Pour en revenir à notre métaphore première, c’est un tour de potier et la suite d’opérations conduisant à la fabrication artisanale d’un pot de fleurs qui ont _ entre autres _ déterminé pour MSz une reconfiguration du regard, l’amenant à reconsidérer totalement sa pratique. La fabrication en question consistait à conduire à la main l’élévation d’une boule de terre crue tournant sur un tour : une transformation de la matière impliquant l’horizontalité et la verticalité, le mouvement régulier et la pression des doigts empreints, à leur tour, de terre. D’une peau à l’autre. Cette opération simple, habituelle, sans origine et des millions de fois répétée, cet invariant de la poterie humaine, MSz l’a regardée, laissant la chose se faire, depuis un point de vue qu’il a qualifié de « distant ». La création s’opérait non à l’intérieur mais devant soi, voire avant soi.
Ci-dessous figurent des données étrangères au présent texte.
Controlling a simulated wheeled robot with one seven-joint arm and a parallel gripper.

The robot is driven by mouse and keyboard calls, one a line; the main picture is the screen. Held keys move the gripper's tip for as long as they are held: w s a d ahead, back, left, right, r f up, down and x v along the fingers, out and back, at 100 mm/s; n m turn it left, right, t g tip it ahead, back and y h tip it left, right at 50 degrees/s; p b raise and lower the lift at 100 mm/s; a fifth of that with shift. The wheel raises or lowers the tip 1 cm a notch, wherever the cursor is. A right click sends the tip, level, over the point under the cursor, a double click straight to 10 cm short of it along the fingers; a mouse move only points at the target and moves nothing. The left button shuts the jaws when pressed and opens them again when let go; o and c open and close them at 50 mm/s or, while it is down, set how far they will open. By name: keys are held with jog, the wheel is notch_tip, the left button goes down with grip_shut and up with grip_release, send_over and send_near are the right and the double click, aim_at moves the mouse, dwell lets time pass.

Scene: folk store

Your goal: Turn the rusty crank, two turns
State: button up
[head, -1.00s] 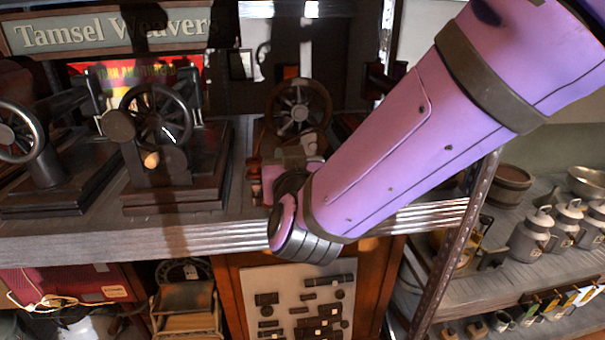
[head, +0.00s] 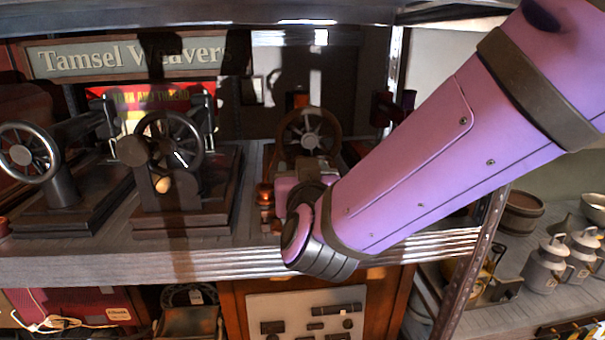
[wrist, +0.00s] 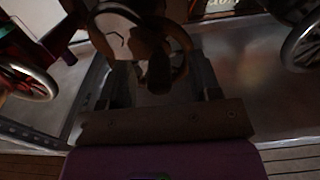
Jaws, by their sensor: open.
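A spoked wheel with a rusty brown rim (head: 310,141), the likely rusty crank, stands on the shelf just beyond the end of my arm in the head view. Its lower part is hidden behind my wrist. In the wrist view a dark brown wheel (wrist: 184,50) shows at the top centre, with a dark knob-like handle in front of it. My gripper (wrist: 160,82) is open, its dark fingers apart on either side below the wheel. The handle appears between the fingers or just beyond them; contact cannot be told. The gripper is mostly hidden in the head view.
Two dark wheeled machines stand to the left, one with a wooden handle (head: 162,185). The metal shelf edge (head: 150,265) runs below my wrist and a shelf post (head: 466,270) stands to the right. Milk cans (head: 545,265) stand on the right shelf.

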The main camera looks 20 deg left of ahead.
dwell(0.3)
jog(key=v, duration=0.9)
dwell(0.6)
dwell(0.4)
Elle avait lieu à partir d’un certain nombre de données qui ne concernaient point la température de ses passions d’artiste ou « l’état égocentrique », comme dit MSz, « dans lequel met un dessin expressif qui signe le projet ». De ce retournement du regard, ainsi, date sa volonté d’apprendre à se détacher du geste romantique pour trouver « le goût de la germination anonyme innombrable »[4].
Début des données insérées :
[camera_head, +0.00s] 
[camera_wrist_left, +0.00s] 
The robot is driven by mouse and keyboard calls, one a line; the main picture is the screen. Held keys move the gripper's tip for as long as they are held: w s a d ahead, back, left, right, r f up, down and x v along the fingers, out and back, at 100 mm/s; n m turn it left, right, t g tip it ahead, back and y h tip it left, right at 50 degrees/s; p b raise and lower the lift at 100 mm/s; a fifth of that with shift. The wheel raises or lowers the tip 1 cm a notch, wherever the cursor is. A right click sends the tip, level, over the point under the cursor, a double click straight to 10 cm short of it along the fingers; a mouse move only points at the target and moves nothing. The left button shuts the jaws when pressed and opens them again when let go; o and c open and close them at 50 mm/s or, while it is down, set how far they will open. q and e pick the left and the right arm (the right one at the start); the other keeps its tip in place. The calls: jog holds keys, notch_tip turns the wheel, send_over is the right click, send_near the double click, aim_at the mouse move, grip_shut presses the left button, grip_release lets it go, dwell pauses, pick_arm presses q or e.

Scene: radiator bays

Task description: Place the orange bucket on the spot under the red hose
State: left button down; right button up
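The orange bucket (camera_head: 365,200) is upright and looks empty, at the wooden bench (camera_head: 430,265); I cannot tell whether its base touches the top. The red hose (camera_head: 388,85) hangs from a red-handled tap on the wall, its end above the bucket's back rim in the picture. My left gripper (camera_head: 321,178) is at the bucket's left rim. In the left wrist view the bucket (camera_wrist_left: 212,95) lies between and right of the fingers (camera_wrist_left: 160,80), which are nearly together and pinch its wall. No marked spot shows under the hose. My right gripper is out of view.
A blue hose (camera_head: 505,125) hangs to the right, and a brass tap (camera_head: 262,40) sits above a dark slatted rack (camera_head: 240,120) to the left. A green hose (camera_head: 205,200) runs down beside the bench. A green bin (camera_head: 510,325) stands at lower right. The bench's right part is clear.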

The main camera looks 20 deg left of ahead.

L’observation d’une procédure ancestrale et impersonnelle, celle du pot de fleurs par exemple, implique qu’on distingue immédiatement une construction qui pourrait s’appeler performative car elle légitime la réalisation de ce dont elle parle : devenus autonomes en étant également dénaturalisés, sans devenir pour autant complètement artificiels, les éléments végétaux sont isolés des rayons du soleil à l’intérieur du pot, et maintenus dans un certain état d’humidité. Avec sa brique à fleurs (1998), MSz ne fait qu’optimiser cette construction élémentaire géométrisée dans un simple cylindre cuit au feu, en trois dimensions et trois modèles. Comme il l’écrit dans ses notes, reproduites ici : « Un pot de fleurs standard s’y loge à mi-distance entre le fond et le couvercle. La brique à fleurs délimite un volume qui est maintenu dans une ambiance humide grâce au surplus d’eau d’arrosage qui se dépose sur le fond émaillé. Un micro-climat pour le bien-être de la plante. ».
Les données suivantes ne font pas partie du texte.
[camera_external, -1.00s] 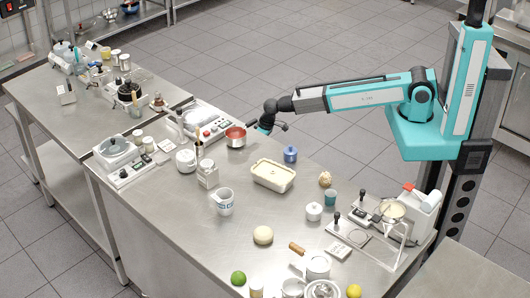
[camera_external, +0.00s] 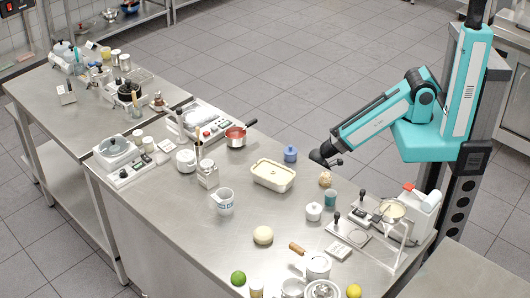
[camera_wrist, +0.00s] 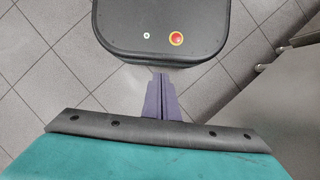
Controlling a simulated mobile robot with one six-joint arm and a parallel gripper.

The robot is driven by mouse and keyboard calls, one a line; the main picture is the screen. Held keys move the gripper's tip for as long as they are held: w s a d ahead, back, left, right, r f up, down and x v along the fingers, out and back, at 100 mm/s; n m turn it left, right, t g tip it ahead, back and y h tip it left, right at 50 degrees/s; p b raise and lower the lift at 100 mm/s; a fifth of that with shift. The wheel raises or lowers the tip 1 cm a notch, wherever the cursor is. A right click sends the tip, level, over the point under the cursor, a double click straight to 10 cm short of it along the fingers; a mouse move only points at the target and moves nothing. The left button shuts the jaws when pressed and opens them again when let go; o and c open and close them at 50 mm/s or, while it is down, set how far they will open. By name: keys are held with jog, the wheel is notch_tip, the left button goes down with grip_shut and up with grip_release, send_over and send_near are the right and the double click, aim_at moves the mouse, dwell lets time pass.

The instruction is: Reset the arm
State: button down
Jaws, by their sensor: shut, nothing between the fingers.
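My gripper (camera_external: 332,163) is at the end of my folded arm, near the far right edge of the steel table. It points down and hangs beside the table edge, near the beige ball. In the wrist view my gripper (camera_wrist: 161,82) is shut, its purple-grey fingers together with nothing between them. Below it in that view are grey floor tiles and the dark top of my base with a red button.
Open tiled floor lies behind the table.

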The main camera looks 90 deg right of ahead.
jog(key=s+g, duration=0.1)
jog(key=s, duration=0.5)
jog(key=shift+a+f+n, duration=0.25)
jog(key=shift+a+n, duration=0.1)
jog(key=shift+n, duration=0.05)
Au tournant du XXIe siècle, la démarche de MSz se radicalise ainsi, non par l’adoption d’une forme, d’une manière, d’une gestuelle en deux dimensions pour signifier la troisième, mais dans le détachement d’une « coupure épistémologique », qui pousse le travail hors du monologue intérieur et soulève des questions : « Quoi ? Pour qui ? Comment ? » Les référents quittent le répertoire des styles pour rejoindre le ou plutôt les données, qui appartiennent à tout le monde et qu’il appelle « des lieux communs, des places publiques ». Citons encore ses mots : « Jusqu’alors, mes projets étaient basés sur l’idée que le design est affaire de dessin et le dessin, tout comme la graphie, une manifestation incontestable de la personnalité de celui qui en est l’auteur.